Exercise details: Gather all lines containing the string "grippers" and copy them out.

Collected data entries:
--------------------

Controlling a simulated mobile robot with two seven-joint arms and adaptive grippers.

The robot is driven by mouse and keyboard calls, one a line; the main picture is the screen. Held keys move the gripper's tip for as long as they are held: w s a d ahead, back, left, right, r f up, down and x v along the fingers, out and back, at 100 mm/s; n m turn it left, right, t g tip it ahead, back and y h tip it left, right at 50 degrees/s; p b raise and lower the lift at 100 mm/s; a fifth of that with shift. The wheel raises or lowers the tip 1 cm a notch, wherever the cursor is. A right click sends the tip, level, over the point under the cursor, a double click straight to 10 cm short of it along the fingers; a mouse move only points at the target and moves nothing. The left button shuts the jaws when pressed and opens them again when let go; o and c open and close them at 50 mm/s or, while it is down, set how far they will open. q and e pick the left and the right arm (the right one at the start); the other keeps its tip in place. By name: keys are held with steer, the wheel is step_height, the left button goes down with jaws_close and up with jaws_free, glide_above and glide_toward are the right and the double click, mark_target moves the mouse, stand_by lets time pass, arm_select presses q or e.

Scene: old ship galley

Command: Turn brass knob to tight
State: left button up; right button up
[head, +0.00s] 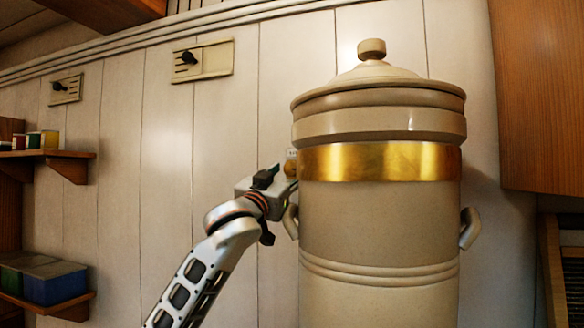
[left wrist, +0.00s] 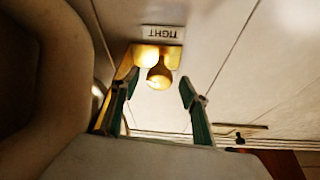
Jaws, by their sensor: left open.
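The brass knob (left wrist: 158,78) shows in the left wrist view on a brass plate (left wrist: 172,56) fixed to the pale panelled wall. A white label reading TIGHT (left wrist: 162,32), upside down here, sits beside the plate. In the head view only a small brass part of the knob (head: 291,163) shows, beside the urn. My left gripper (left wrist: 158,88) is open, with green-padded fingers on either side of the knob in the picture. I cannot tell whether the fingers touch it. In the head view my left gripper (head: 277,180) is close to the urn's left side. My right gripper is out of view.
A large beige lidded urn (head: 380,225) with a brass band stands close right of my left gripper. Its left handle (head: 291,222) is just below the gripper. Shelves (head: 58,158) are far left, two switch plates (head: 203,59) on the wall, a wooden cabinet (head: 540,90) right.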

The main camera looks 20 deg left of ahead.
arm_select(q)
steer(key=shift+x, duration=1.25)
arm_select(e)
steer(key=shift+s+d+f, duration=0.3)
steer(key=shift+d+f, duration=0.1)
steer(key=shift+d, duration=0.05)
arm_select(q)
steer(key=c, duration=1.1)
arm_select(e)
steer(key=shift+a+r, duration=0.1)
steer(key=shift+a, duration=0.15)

--------------------

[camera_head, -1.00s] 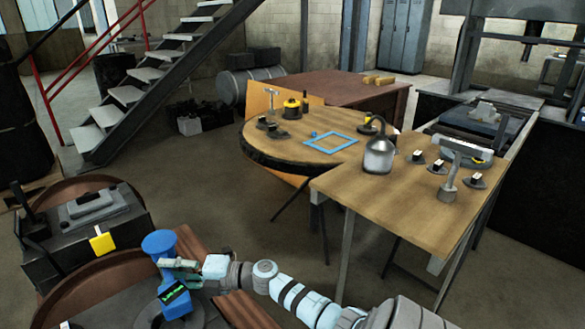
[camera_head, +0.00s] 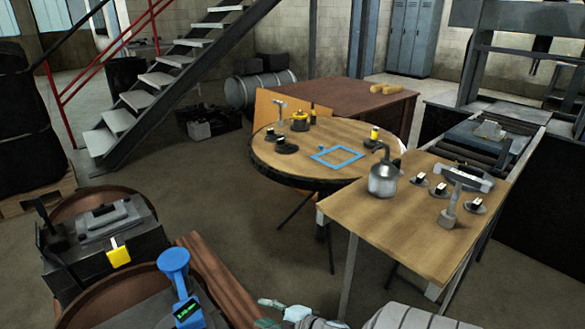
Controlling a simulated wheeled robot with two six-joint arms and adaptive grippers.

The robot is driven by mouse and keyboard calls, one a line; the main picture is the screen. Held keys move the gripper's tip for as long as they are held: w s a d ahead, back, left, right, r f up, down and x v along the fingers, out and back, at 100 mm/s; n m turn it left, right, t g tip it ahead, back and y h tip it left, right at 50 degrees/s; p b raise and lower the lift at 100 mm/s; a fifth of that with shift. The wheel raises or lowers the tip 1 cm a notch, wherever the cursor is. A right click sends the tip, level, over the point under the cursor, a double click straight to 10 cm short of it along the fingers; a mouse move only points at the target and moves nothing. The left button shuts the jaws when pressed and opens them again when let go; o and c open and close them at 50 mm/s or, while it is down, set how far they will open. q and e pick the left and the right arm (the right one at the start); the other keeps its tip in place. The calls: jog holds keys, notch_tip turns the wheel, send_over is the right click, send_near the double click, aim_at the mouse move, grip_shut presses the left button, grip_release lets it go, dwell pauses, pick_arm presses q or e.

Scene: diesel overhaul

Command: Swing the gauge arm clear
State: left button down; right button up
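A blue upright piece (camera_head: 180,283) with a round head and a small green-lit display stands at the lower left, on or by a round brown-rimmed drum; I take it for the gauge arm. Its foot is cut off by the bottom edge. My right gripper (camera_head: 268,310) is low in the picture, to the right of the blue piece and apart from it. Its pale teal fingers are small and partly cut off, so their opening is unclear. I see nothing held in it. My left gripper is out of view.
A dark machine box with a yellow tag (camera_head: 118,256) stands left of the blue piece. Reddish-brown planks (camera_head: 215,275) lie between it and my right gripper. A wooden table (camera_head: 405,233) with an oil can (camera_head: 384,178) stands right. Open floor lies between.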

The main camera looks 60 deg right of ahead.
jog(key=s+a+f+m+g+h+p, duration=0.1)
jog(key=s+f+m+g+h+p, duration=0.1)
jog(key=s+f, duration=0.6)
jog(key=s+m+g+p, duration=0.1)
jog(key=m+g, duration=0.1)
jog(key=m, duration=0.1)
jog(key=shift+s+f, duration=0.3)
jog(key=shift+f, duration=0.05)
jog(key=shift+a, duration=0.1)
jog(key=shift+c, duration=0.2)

--------------------

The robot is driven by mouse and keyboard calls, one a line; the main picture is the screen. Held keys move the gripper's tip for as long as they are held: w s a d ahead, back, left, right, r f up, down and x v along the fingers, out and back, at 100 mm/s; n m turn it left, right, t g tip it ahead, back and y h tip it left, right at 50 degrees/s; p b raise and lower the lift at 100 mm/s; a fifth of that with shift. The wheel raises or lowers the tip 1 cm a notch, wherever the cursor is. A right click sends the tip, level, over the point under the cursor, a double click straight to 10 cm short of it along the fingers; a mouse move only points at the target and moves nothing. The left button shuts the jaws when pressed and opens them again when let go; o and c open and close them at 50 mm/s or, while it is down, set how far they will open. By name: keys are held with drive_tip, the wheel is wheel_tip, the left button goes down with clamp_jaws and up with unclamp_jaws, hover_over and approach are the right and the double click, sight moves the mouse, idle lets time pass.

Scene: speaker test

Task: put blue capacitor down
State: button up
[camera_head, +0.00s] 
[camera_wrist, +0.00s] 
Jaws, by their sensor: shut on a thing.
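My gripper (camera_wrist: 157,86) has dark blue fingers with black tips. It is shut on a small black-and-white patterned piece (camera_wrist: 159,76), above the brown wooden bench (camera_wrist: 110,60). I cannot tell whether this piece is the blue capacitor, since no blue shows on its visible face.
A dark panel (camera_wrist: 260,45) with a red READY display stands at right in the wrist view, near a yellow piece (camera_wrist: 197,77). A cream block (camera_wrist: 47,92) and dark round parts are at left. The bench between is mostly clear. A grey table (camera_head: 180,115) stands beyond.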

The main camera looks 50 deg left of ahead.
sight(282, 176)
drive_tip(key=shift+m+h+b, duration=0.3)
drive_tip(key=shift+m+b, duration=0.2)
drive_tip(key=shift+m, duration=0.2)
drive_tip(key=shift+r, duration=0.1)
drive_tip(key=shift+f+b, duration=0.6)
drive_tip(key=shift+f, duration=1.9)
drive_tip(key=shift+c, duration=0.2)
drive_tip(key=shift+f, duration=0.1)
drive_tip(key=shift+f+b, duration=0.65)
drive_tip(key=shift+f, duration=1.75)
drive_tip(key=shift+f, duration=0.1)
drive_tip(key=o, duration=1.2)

--------------------

Finished answer:
Controlling a simulated mobile robot with two seven-joint arms and adaptive grippers.
Controlling a simulated wheeled robot with two six-joint arms and adaptive grippers.

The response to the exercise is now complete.